#### WHAT YOU HAVE TO DO:
Copy out all of the material exactly as presented.

━━━━━ ENTRIES ━━━━━

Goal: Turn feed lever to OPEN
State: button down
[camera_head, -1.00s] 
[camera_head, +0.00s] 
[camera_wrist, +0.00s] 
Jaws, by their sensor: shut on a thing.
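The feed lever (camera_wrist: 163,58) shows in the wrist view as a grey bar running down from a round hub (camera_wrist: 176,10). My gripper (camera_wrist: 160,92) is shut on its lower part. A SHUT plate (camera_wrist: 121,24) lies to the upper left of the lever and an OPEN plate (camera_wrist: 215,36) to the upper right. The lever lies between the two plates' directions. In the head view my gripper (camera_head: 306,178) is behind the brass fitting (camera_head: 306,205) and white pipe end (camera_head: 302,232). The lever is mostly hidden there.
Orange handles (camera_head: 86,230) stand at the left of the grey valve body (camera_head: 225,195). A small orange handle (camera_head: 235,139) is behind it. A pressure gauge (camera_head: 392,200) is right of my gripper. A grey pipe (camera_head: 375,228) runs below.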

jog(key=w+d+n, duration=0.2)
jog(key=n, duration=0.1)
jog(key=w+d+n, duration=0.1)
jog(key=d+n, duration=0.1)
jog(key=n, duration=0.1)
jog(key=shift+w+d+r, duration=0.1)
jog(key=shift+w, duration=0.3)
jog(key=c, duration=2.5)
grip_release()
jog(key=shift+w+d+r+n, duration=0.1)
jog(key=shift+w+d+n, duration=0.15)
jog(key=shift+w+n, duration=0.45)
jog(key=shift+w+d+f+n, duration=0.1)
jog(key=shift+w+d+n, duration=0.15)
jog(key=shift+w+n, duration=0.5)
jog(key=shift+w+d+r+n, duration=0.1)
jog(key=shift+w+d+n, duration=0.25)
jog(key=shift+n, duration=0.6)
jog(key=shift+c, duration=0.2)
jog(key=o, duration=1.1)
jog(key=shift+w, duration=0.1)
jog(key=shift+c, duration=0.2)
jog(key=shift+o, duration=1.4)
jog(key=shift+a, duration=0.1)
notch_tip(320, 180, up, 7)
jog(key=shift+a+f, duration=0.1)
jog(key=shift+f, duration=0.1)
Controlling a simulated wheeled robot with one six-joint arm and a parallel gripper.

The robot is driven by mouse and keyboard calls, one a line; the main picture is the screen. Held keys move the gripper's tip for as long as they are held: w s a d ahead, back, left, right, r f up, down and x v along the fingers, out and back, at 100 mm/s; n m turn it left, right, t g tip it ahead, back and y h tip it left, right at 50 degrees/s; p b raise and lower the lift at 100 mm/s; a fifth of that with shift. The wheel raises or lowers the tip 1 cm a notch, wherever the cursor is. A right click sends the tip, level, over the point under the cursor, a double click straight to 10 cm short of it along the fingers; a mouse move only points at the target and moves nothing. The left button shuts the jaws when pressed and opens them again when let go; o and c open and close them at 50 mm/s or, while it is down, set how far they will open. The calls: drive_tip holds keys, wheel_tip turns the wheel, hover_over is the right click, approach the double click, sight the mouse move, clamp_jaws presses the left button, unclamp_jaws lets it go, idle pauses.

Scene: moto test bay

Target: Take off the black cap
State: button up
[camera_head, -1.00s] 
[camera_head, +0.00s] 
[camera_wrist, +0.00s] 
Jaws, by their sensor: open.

━━━━━

#### FINISHED EXERCISE:
Goal: Turn feed lever to OPEN
State: button down
[camera_head, -1.00s] 
[camera_head, +0.00s] 
[camera_wrist, +0.00s] 
Jaws, by their sensor: shut on a thing.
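The feed lever (camera_wrist: 163,58) shows in the wrist view as a grey bar running down from a round hub (camera_wrist: 176,10). My gripper (camera_wrist: 160,92) is shut on its lower part. A SHUT plate (camera_wrist: 121,24) lies to the upper left of the lever and an OPEN plate (camera_wrist: 215,36) to the upper right. The lever lies between the two plates' directions. In the head view my gripper (camera_head: 306,178) is behind the brass fitting (camera_head: 306,205) and white pipe end (camera_head: 302,232). The lever is mostly hidden there.
Orange handles (camera_head: 86,230) stand at the left of the grey valve body (camera_head: 225,195). A small orange handle (camera_head: 235,139) is behind it. A pressure gauge (camera_head: 392,200) is right of my gripper. A grey pipe (camera_head: 375,228) runs below.

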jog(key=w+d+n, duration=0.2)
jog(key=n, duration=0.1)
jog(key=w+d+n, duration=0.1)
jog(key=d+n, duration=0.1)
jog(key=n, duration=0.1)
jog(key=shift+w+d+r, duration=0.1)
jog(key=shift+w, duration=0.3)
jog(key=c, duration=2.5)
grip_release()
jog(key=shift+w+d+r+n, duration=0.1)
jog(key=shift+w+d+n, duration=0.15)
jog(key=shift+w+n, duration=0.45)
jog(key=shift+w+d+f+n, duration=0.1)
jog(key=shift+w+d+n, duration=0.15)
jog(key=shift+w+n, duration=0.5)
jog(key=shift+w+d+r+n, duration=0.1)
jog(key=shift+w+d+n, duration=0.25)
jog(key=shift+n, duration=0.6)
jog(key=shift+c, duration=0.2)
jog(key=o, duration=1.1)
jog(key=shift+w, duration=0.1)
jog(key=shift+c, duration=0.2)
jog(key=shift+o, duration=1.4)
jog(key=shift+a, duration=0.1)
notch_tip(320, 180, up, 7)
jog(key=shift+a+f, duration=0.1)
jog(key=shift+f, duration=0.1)
Controlling a simulated wheeled robot with one six-joint arm and a parallel gripper.

The robot is driven by mouse and keyboard calls, one a line; the main picture is the screen. Held keys move the gripper's tip for as long as they are held: w s a d ahead, back, left, right, r f up, down and x v along the fingers, out and back, at 100 mm/s; n m turn it left, right, t g tip it ahead, back and y h tip it left, right at 50 degrees/s; p b raise and lower the lift at 100 mm/s; a fifth of that with shift. The wheel raises or lowers the tip 1 cm a notch, wherever the cursor is. A right click sends the tip, level, over the point under the cursor, a double click straight to 10 cm short of it along the fingers; a mouse move only points at the target and moves nothing. The left button shuts the jaws when pressed and opens them again when let go; o and c open and close them at 50 mm/s or, while it is down, set how far they will open. The calls: drive_tip holds keys, wheel_tip turns the wheel, hover_over is the right click, approach the double click, sight the mouse move, clamp_jaws presses the left button, unclamp_jaws lets it go, idle pauses.

Scene: moto test bay

Target: Take off the black cap
State: button up
[camera_head, -1.00s] 
[camera_head, +0.00s] 
[camera_wrist, +0.00s] 
Jaws, by their sensor: open.

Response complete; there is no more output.